Он тогда рассвирепел, думал, если среди цыган ему все позволительно, так и здесь. И меня по руке так хлоп, ударил, давая знак по ихнему, что мол, мы договорились. Не устаиваешь в этом договоре, значит, столько же будешь возвращать. А я говорю ему:
- Ты меня не бей по руке. Я не цыган и по цыганским законам жить не собираюсь.
- Точно сожгу твою мастерскую, - говорит он мне.
Даже поклялся цыганской клятвой (тэ мэрав тсе) то есть – умереть мне, если я этого не выполню. Через неделю я, не то чтобы убоявшись, но подумал, что везде приходилось проповедовать, может, это Божий позыв, поехал к этому барону. Ведь почему-то Бог посылает мне такие обстоятельства. Я же знаю, что это за народ! Наверное надо и там засвидетельствовать. И не от страха, а просто по желанию я решил, что буду работать там и цыганам говорить о Боге. Когда я приехал в первый день, этот цыган вышел на встречу и говорит:
- Ха-а, зайца испугался, петуха испугался, смотрите, какой баптист.
Вот так подошел с таким унизительным подходом.
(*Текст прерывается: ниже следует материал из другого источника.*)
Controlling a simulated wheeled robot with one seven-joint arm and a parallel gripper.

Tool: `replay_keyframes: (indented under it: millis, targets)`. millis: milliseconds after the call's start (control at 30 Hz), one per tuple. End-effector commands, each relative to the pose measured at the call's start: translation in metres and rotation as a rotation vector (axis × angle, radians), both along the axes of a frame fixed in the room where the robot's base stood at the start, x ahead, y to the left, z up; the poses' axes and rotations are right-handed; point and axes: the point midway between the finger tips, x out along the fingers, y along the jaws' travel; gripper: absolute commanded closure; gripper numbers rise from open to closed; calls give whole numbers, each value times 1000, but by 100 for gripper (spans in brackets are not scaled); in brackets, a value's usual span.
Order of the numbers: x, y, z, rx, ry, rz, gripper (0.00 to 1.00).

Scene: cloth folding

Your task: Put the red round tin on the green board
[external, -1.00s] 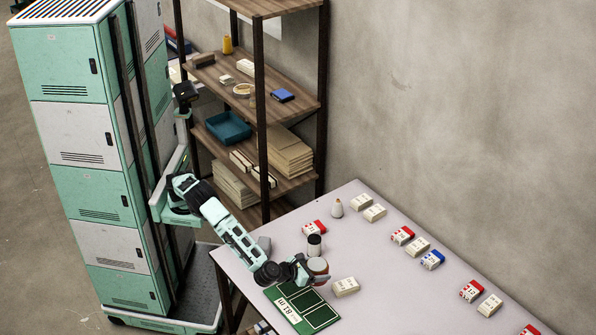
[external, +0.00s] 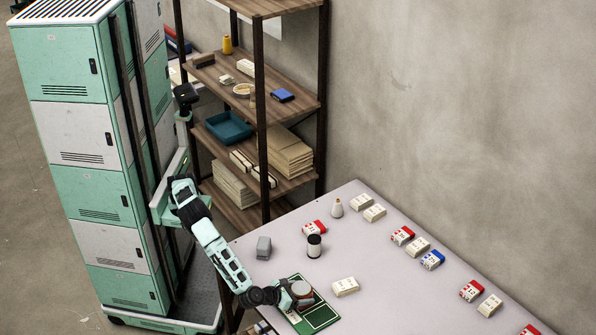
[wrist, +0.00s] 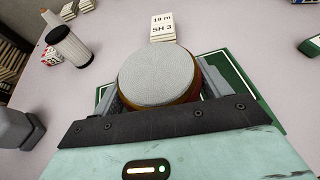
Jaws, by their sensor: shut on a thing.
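The round tin (external: 301,289) has a pale grey top and a reddish-brown side. In the wrist view the tin (wrist: 156,76) sits between the two fingers. My gripper (external: 298,294) is shut on it and holds it upright over the green board (external: 321,317). The board also shows behind and beside the tin in the wrist view (wrist: 240,83). The tin and gripper hide part of the board. I cannot tell whether the tin's base touches the board.
Several red, blue and cream boxes line the wall side. The table (external: 400,300) is clear between.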

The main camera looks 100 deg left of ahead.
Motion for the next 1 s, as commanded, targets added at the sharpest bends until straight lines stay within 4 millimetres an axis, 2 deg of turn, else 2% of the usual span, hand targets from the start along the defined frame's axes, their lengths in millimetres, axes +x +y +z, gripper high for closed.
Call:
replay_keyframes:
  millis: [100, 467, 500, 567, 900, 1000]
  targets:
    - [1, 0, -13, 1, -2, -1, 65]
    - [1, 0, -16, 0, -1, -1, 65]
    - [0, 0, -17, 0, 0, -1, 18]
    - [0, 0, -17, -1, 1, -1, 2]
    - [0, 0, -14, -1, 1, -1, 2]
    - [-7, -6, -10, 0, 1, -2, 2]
Потом смотрит, что детвора разбирает инструменты, что им все интересно, хвалят что-то. Его это заело и он говорит:
-Что, думаете, что только эти русаки могут что-то делать? А ну-ка, смотри, баптист плешивый, ты такое можешь. Наида, пойди поставь свечи.
А Наида – это его дочь. Смотрю, Наида пошла и поставила на кастрюлях свечки, зажгла пламя; а он берет кнут, пять-шесть метров длиною; выбрасывает, потом оттягивает назад и самим кончиком (это же надо такую точность выработать) срезает пламя со свечи, сама же свеча остается стоять на месте.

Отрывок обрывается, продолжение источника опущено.